As the volume of social media data increases – so does the volume of data generated by the transportation network. The volume and distribution of transport data are growing due to the widespread deployment of sensors in vehicles, mobile phones, and other devices. Limited work to date has looked at directly comparing these datasets, which is an important omission to consider, as they are generated simultaneously. In a recent review of the use of big data in public transportation, Welch and Widita (Citation2019) suggest that public transport research could indeed benefit from further pairing of transport big data sources (such as GPS, smart cards) with social media data to infer customer satisfaction and confirm assumptions about demographics and travel behavior. As such, this work aims to make a valuable contribution in terms of validating (or invalidating) assumptions of patterns within social media data using modern openly available computational techniques.

3. Method

The following section describes the data collection and analysis methods used to address the five proposed research questions.

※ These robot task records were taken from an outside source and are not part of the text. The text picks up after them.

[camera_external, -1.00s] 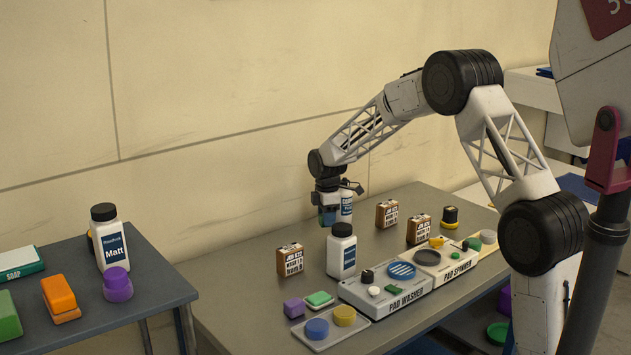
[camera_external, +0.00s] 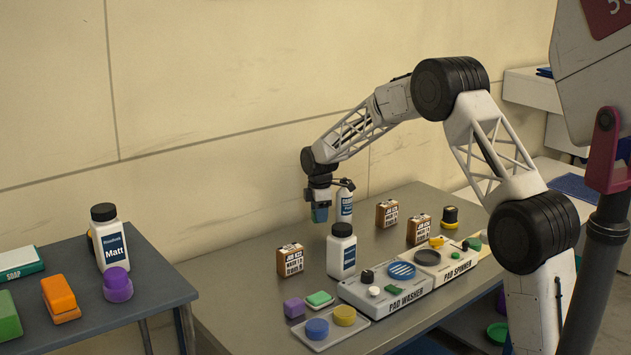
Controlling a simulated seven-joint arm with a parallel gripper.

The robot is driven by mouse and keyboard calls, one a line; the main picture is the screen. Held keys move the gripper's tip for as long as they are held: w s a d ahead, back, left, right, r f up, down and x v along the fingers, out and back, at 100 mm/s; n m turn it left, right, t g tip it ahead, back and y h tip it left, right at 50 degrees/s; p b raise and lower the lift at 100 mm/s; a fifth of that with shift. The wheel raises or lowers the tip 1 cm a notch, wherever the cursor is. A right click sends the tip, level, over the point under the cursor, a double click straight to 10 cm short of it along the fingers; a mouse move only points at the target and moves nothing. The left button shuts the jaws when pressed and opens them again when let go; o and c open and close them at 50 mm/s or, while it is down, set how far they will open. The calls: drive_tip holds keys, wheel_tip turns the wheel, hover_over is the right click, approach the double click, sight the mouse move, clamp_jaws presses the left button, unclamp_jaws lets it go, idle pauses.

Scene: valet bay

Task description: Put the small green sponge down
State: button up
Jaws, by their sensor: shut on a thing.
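My gripper (camera_external: 320,214) points down above the grey table, behind the white bottle with the black cap (camera_external: 341,250). It is shut on a small green sponge (camera_external: 321,216), which shows only as a small green patch between the blue fingertips. The sponge appears to be held clear of the table. Another green sponge with a pale edge (camera_external: 319,299) lies on the table near its front left.
A job card block (camera_external: 290,260) stands left of the bottle, and a white spray bottle (camera_external: 345,204) is close behind my gripper. A purple block (camera_external: 294,308), a tray with round pads (camera_external: 325,340), the pad washer (camera_external: 385,299) and the pad spinner (camera_external: 458,269) line the front.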

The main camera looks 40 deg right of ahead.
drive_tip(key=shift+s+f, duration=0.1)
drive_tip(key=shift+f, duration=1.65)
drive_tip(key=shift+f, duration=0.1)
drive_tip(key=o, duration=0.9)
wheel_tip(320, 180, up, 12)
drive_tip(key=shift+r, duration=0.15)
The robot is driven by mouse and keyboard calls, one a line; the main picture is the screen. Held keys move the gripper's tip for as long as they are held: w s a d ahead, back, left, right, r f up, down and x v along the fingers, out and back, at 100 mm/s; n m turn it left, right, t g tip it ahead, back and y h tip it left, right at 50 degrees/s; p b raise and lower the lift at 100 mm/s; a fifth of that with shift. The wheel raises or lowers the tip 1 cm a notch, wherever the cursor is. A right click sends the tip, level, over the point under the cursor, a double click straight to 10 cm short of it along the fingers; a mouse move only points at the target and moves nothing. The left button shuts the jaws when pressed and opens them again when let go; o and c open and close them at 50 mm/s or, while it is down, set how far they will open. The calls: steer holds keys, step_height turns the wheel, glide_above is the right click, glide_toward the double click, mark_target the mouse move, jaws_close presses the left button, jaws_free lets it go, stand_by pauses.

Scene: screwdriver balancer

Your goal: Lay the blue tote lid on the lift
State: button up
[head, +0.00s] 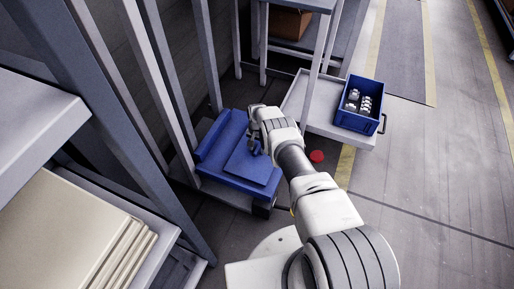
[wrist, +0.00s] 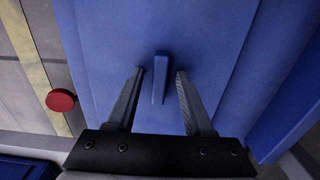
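The blue tote lid (head: 252,167) is a flat blue panel lying on the blue lift (head: 207,143), left of my arm in the head view. In the wrist view the lid (wrist: 110,40) fills the middle, with a small upright blue handle (wrist: 160,78) on it. My gripper (head: 254,148) is at the lid in the head view. In the wrist view my gripper (wrist: 160,73) is open, with one finger on each side of the handle and a visible gap to both. The lid's part under my wrist is hidden.
A grey cart (head: 300,100) beyond my arm carries a blue tote (head: 358,121) with several metal parts. A red round button (head: 317,156) is near the lift. Grey rack posts (head: 160,90) stand close on the left. Open floor (head: 440,160) lies to the right.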

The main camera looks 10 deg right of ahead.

The data sources and models used in this study are open-source and represent what is freely available to governments, researchers, and citizen scientists. illustrates this workflow.

Figure 1. Pipeline for collecting and processing data for this study

3.1. Data collection

3.1.1. Tweets

A Tweet is a message displayed on a user’s profile page on the social media platform Twitter, which is publicly visible by default, and shared with all his or her “followers”. Tweets are, at the time of writing, limited to 280 characters and may include URLs, tags (where another user is specified with the “@” symbol, implying a form of dialogue with that user), and hashtags (where a particular topic is denoted and traceable through the “#” symbol).

In order to obtain a sample of Sydney transport-related content on the platform, Tweets were collected continuously for over a year using the Twitter Search API to form a longitudinal sample from January 2018 to April 2019. This is a freely available service, which has limitations when not continuously collected. For example, these are only available in 7-day time windows, potentially reducing the number of results shown. These limitations are ameliorated by using very specific search terms, separating queries, and querying continuously over time to create comprehensive data samples.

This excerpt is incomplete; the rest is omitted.